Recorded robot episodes
☆ ☆ ☆ ☆ ☆ ☆ ☆

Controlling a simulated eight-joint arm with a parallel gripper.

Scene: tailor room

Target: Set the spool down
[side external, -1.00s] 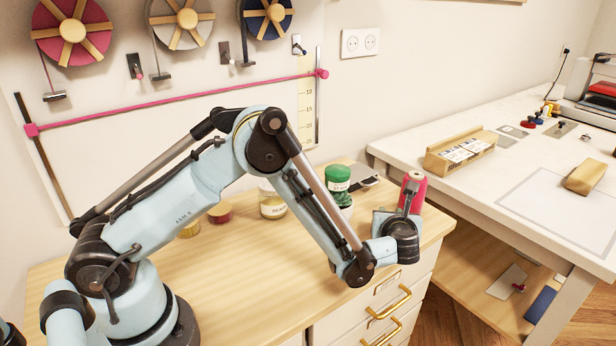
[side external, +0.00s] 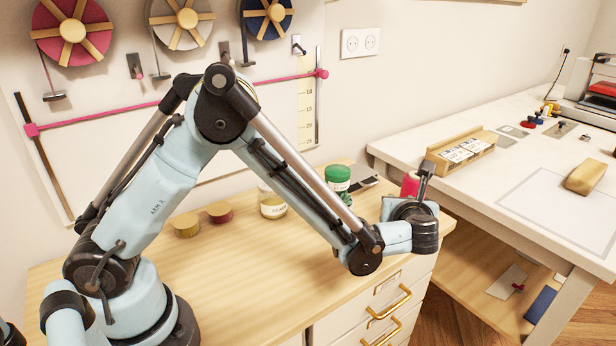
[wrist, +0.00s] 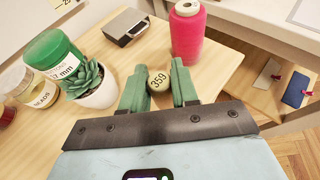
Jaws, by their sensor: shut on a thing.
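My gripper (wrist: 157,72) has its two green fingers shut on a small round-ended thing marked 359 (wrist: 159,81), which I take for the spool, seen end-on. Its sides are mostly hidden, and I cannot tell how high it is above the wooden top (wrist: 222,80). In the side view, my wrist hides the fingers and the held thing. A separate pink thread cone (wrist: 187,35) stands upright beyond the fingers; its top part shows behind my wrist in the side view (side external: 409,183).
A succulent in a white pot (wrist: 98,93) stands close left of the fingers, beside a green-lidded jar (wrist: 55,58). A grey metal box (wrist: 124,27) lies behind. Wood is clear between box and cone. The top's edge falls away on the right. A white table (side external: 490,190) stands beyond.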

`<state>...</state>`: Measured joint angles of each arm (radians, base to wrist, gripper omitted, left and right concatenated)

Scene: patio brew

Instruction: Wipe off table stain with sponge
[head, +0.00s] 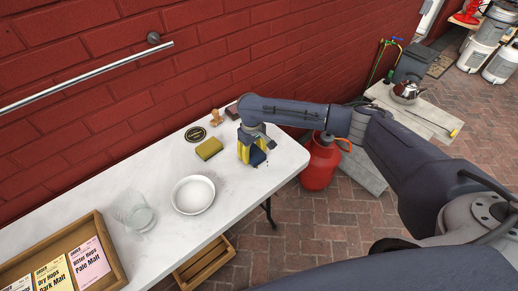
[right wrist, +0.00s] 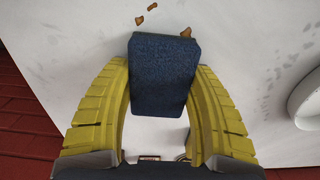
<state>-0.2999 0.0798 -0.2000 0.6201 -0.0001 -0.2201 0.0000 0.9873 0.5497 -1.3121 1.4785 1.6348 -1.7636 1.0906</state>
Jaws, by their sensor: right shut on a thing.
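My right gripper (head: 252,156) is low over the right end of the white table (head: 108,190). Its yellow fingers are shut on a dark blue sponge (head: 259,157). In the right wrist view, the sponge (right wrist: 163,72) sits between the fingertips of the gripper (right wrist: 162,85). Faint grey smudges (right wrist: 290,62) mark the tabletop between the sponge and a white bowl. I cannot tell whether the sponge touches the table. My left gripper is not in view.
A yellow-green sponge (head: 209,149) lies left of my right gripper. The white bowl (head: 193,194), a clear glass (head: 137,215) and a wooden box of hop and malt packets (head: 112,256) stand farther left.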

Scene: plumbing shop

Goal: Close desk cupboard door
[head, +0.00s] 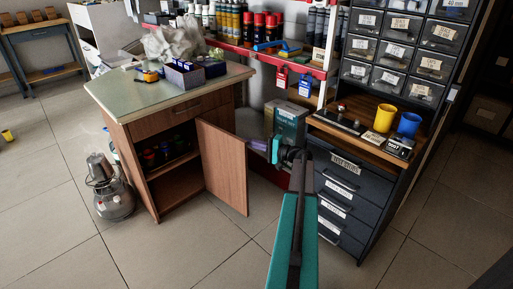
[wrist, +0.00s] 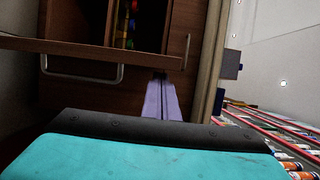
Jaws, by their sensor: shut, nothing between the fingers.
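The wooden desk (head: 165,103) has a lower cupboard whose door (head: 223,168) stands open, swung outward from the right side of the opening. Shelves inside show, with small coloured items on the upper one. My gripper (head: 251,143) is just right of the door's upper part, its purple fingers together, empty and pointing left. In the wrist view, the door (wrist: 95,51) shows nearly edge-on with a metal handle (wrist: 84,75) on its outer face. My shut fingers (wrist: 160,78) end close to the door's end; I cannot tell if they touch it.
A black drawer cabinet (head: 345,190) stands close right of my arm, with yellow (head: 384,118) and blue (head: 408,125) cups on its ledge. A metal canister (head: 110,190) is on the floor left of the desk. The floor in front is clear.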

☆ ☆ ☆ ☆ ☆ ☆ ☆

What needs to be done:
Count each line with "state" in it and report that figure by itself.

Response to the exercise:
2